Sur les grandes plateformes (Netflix en tête, qui a ajouté à son catalogue le cinéma d’auteur français des années 60 à aujourd’hui) en DVD et surtout dans la presse, les films (plus ou moins) anciens se sont retrouvés sous le feu des projecteurs, avec à la clé quelques petits succès surprise, comme la rétrospective Chantal Akerman (initialement prévue au festival d’Angers, puis transvasée sur le portail VOD de LaCinetek, qui a prolongé de plusieurs mois sa diffusion).

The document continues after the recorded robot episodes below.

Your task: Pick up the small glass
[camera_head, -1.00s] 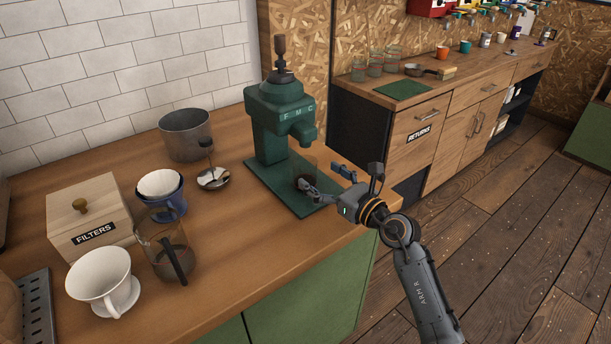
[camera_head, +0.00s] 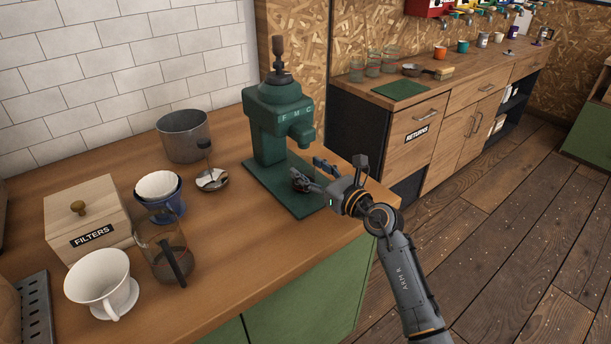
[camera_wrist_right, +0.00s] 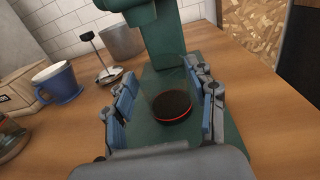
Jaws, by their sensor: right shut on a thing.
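The small glass (camera_wrist_right: 172,104) is clear, with dark contents at its bottom. In the right wrist view it stands between the blue-padded fingers of my right gripper (camera_wrist_right: 166,100), which is shut on it. Behind it is the green grinder (camera_head: 280,130), and the glass is over the grinder's green base plate (camera_head: 270,184). In the head view the right gripper (camera_head: 312,175) is at the front of the grinder, below its spout, and its fingers mostly hide the glass. I cannot tell whether the glass touches the plate. My left gripper is not in view.
A glass carafe (camera_head: 164,257), a white dripper (camera_head: 102,283), a blue cup (camera_head: 160,203), a wooden filter box (camera_head: 85,215) and a metal pot (camera_head: 184,136) stand left of the grinder. The wooden counter (camera_head: 240,250) is clear in front of it.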

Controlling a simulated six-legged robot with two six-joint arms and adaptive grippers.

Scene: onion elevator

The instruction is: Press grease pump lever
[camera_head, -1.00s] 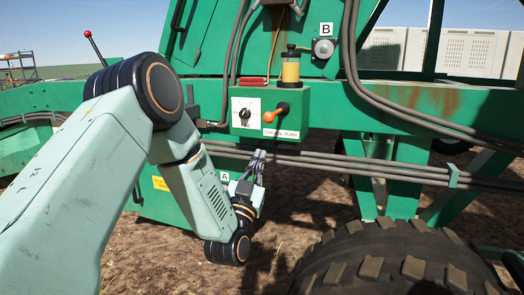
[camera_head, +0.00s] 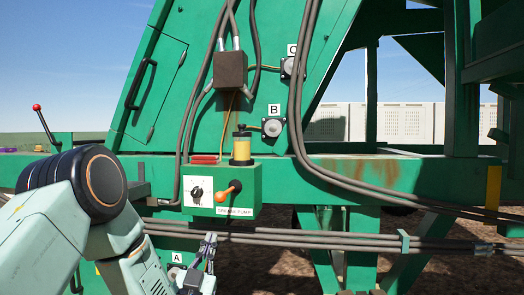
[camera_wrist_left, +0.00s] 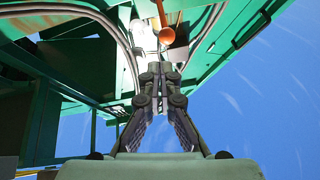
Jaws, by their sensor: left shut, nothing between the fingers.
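The grease pump (camera_head: 222,188) is a green box on the machine's frame, with a label, a black dial on a white plate and a yellow reservoir on top. The orange lever end also shows in the left wrist view (camera_wrist_left: 167,36), beyond the fingertips. My left gripper (camera_head: 210,240) is shut and empty, below the pump box and apart from the lever. It also shows in the left wrist view (camera_wrist_left: 160,72), pointing up toward the pump. My right gripper is not in view.
Grey pipes (camera_head: 320,238) run across below the pump. Thick hoses (camera_head: 300,110) hang to its right. Fitting B (camera_head: 272,127) is above the pump, fitting C (camera_head: 291,67) is higher, and fitting A (camera_head: 176,273) is low behind my gripper. Air in front of the pump is clear.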

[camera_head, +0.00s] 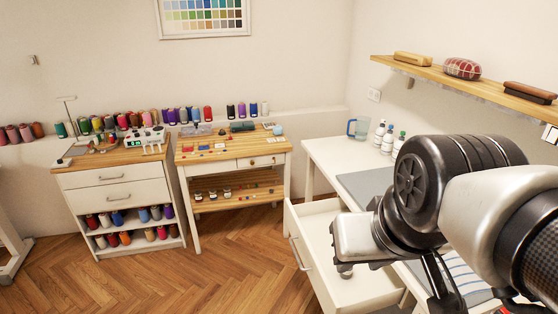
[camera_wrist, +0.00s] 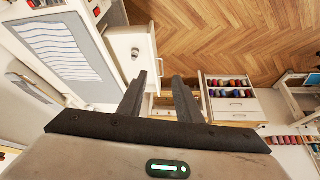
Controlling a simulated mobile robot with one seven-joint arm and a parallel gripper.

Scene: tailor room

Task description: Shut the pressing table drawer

“On a eu des trucs formidables, des émissions entières du Masque et la Plume consacrées au patrimoine, une couverture des Cahiers, explique Vincent Paul-Boncour, directeur de la société de distribution et d’édition vidéo spécialisée Carlotta, qui a sorti ces derniers mois un coffret Morris Engel, ou encore la nouvelle version du Parrain, 3e partie. “Bien-sûr, on n’est pas dupes de la raison de cette exposition soudaine, et d’ailleurs, on anticipe le contrecoup puisqu’il va y avoir un surplus d’actualité ces prochaines semaines, qui va logiquement nous reléguer au second plan.” Mais il estime tout de même que la période laissera des traces : “j’ai eu le sentiment qu’il s’est passé quelque chose de plus fort qu’une simple sur-visibilité temporaire. On a vraiment redonné une place au patrimoine dans notre culture, on en a beaucoup parlé”.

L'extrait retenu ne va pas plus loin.